DATA ROWS:
-=-=-=-=-

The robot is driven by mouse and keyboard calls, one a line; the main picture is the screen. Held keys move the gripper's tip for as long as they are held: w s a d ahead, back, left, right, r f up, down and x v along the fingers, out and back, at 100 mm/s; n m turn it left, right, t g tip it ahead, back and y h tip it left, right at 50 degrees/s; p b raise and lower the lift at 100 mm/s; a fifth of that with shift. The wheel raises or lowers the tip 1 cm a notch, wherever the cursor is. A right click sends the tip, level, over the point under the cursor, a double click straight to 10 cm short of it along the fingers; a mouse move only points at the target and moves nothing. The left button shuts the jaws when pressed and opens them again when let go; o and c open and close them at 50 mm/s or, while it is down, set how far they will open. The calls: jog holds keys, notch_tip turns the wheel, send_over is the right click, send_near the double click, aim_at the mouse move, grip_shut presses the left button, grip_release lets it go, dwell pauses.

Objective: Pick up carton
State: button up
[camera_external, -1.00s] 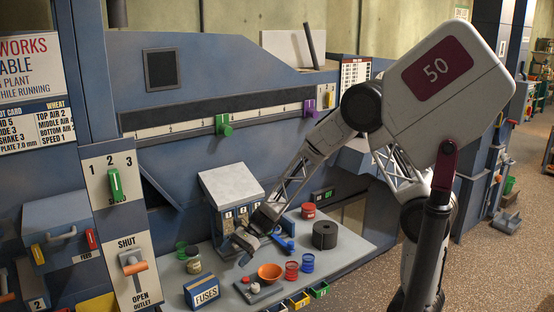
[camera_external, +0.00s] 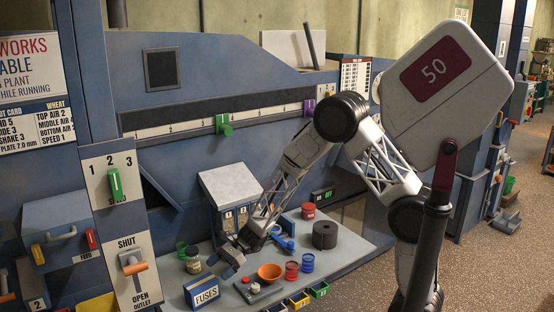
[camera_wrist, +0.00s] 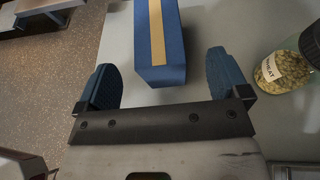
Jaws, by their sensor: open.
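The carton is a blue box marked FUSES (camera_external: 202,293), standing at the front left of the grey bench top. In the wrist view it is a blue box with a tan stripe (camera_wrist: 174,55), and its near end shows between my two blue fingers. In the wrist view my gripper (camera_wrist: 164,82) is open, with a gap on each side of the carton. I cannot tell how far above it the fingertips are.
A jar of wheat (camera_wrist: 285,70) stands right of my fingers; it also shows behind the carton (camera_external: 193,262).

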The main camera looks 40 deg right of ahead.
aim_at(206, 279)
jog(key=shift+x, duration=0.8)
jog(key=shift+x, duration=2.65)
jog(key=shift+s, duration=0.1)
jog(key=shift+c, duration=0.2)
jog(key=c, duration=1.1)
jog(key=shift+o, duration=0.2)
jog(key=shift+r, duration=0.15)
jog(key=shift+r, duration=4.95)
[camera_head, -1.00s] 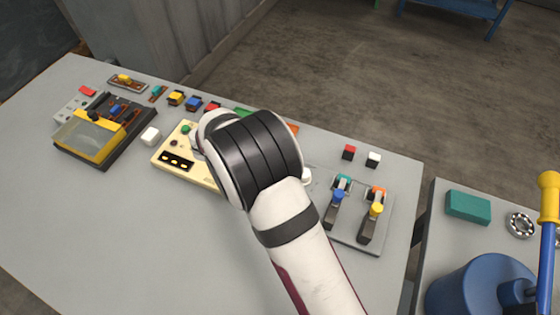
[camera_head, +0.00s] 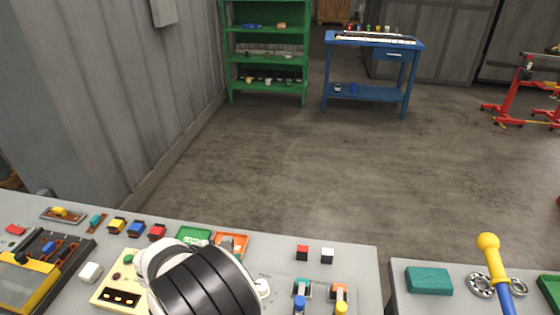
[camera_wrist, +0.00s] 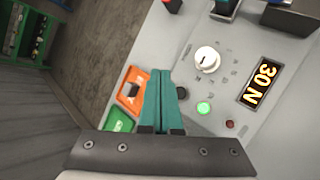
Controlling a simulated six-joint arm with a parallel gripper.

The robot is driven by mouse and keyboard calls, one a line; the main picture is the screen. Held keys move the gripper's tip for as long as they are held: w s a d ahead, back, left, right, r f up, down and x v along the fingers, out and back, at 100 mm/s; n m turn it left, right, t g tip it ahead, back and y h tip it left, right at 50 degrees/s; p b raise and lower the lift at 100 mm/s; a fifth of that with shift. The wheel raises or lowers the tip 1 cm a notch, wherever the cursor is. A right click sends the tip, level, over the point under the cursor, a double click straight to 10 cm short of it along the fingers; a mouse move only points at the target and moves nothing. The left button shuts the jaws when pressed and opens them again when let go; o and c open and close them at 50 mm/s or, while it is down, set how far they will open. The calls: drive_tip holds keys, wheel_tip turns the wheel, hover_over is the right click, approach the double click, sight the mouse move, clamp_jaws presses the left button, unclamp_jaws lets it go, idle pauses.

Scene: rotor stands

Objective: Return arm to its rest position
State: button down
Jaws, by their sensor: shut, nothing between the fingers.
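My gripper (camera_wrist: 158,78) shows in the wrist view with its two teal fingers pressed together and nothing between them. It hangs over the grey bench beside a panel with a white knob (camera_wrist: 207,59) and a lit display reading "30 N" (camera_wrist: 264,82). A black button (camera_wrist: 182,93) is just right of the fingers. In the head view my black-and-white arm is at the bottom centre, over the bench (camera_head: 335,256); the fingers are hidden there.
Left of the fingers are an orange tray (camera_wrist: 129,88) and a green tray (camera_wrist: 118,121). A switch panel with levers stands right of my arm. A green shelf (camera_head: 266,58) and blue table (camera_head: 372,42) are far off.

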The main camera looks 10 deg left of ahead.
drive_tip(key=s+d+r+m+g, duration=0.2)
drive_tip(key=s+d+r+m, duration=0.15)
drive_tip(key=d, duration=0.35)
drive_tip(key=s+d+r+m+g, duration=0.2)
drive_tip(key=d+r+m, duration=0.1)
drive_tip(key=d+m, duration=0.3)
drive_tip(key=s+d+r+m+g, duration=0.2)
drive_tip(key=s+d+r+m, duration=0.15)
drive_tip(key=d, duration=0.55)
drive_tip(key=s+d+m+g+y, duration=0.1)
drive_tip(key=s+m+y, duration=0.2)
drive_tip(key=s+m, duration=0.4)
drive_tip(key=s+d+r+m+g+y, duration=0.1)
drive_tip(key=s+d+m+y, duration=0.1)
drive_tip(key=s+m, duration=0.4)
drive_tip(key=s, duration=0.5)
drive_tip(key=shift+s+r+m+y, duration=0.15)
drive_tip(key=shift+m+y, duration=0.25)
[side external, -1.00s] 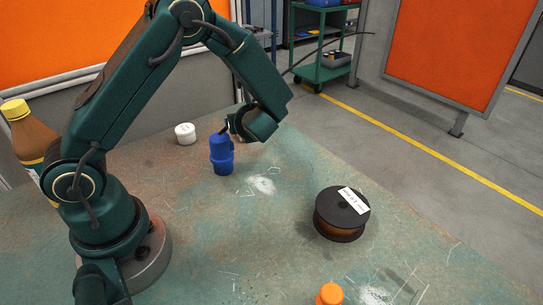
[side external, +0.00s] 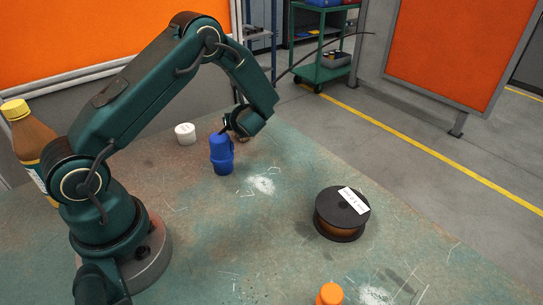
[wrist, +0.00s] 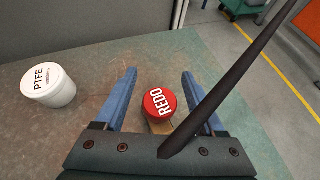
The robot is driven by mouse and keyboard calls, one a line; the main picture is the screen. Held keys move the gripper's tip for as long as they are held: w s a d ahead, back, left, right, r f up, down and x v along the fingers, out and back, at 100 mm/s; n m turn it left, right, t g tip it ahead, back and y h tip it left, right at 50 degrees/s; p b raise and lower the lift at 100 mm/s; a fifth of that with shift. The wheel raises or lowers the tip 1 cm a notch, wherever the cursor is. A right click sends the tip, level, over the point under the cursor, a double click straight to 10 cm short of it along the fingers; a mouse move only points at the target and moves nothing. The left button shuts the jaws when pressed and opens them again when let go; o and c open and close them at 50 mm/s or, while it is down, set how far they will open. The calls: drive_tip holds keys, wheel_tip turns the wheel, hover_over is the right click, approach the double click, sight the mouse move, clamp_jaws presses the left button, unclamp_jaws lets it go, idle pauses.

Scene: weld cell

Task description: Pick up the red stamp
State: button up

-=-=-=-=-

WHAT IS REQUIRED:
Output a faithful copy of the data, with each picture left out.

FINAL RESULT:
The robot is driven by mouse and keyboard calls, one a line; the main picture is the screen. Held keys move the gripper's tip for as long as they are held: w s a d ahead, back, left, right, r f up, down and x v along the fingers, out and back, at 100 mm/s; n m turn it left, right, t g tip it ahead, back and y h tip it left, right at 50 degrees/s; p b raise and lower the lift at 100 mm/s; a fifth of that with shift. The wheel raises or lowers the tip 1 cm a notch, wherever the cursor is. A right click sends the tip, level, over the point under the cursor, a double click straight to 10 cm short of it along the fingers; a mouse move only points at the target and moves nothing. The left button shuts the jaws when pressed and opens them again when let go; o and c open and close them at 50 mm/s or, while it is down, set how far they will open. The calls: jog holds keys, notch_tip turns the wheel, send_over is the right click, send_near the double click, aim_at the mouse move, grip_shut presses the left button, grip_release lets it go, dwell pauses.

Objective: Pick up carton
State: button up
[camera_external, -1.00s] 
[camera_external, +0.00s] 
[camera_wrist, +0.00s] 
Jaws, by their sensor: open.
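The carton is a blue box marked FUSES (camera_external: 202,293), standing at the front left of the grey bench top. In the wrist view it is a blue box with a tan stripe (camera_wrist: 174,55), and its near end shows between my two blue fingers. In the wrist view my gripper (camera_wrist: 164,82) is open, with a gap on each side of the carton. I cannot tell how far above it the fingertips are.
A jar of wheat (camera_wrist: 285,70) stands right of my fingers; it also shows behind the carton (camera_external: 193,262).

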The main camera looks 40 deg right of ahead.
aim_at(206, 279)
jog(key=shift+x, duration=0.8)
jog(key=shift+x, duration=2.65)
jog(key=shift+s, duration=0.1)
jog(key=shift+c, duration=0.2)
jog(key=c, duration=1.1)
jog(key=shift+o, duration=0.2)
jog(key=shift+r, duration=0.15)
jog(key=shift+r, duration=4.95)
[camera_head, -1.00s] 
[camera_head, +0.00s] 
[camera_wrist, +0.00s] 
Controlling a simulated six-joint arm with a parallel gripper.

The robot is driven by mouse and keyboard calls, one a line; the main picture is the screen. Held keys move the gripper's tip for as long as they are held: w s a d ahead, back, left, right, r f up, down and x v along the fingers, out and back, at 100 mm/s; n m turn it left, right, t g tip it ahead, back and y h tip it left, right at 50 degrees/s; p b raise and lower the lift at 100 mm/s; a fifth of that with shift. The wheel raises or lowers the tip 1 cm a notch, wherever the cursor is. A right click sends the tip, level, over the point under the cursor, a double click straight to 10 cm short of it along the fingers; a mouse move only points at the target and moves nothing. The left button shuts the jaws when pressed and opens them again when let go; o and c open and close them at 50 mm/s or, while it is down, set how far they will open. The calls: drive_tip holds keys, wheel_tip turns the wheel, hover_over is the right click, approach the double click, sight the mouse move, clamp_jaws presses the left button, unclamp_jaws lets it go, idle pauses.

Scene: rotor stands

Objective: Return arm to its rest position
State: button down
Jaws, by their sensor: shut, nothing between the fingers.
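My gripper (camera_wrist: 158,78) shows in the wrist view with its two teal fingers pressed together and nothing between them. It hangs over the grey bench beside a panel with a white knob (camera_wrist: 207,59) and a lit display reading "30 N" (camera_wrist: 264,82). A black button (camera_wrist: 182,93) is just right of the fingers. In the head view my black-and-white arm is at the bottom centre, over the bench (camera_head: 335,256); the fingers are hidden there.
Left of the fingers are an orange tray (camera_wrist: 129,88) and a green tray (camera_wrist: 118,121). A switch panel with levers stands right of my arm. A green shelf (camera_head: 266,58) and blue table (camera_head: 372,42) are far off.

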The main camera looks 10 deg left of ahead.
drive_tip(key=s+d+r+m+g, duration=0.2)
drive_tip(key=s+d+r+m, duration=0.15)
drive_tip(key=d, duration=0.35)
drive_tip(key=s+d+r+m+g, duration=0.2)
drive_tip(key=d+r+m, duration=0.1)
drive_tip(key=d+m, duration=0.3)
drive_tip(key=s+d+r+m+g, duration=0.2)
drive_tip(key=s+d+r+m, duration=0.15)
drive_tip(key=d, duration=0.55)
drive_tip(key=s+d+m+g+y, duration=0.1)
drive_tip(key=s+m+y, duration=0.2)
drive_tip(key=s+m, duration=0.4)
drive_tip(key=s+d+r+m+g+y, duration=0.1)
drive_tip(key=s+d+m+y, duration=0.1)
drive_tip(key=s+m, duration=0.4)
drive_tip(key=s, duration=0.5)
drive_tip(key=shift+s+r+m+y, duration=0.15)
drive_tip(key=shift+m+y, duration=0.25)
[side external, -1.00s] 
[side external, +0.00s] 
[wrist, +0.00s] 
The robot is driven by mouse and keyboard calls, one a line; the main picture is the screen. Held keys move the gripper's tip for as long as they are held: w s a d ahead, back, left, right, r f up, down and x v along the fingers, out and back, at 100 mm/s; n m turn it left, right, t g tip it ahead, back and y h tip it left, right at 50 degrees/s; p b raise and lower the lift at 100 mm/s; a fifth of that with shift. The wheel raises or lowers the tip 1 cm a notch, wherever the cursor is. A right click sends the tip, level, over the point under the cursor, a double click straight to 10 cm short of it along the fingers; a mouse move only points at the target and moves nothing. The left button shuts the jaws when pressed and opens them again when let go; o and c open and close them at 50 mm/s or, while it is down, set how far they will open. The calls: drive_tip holds keys, wheel_tip turns the wheel, hover_over is the right click, approach the double click, sight the mouse move, clamp_jaws presses the left button, unclamp_jaws lets it go, idle pauses.

Scene: weld cell

Task description: Pick up the red stamp
State: button up

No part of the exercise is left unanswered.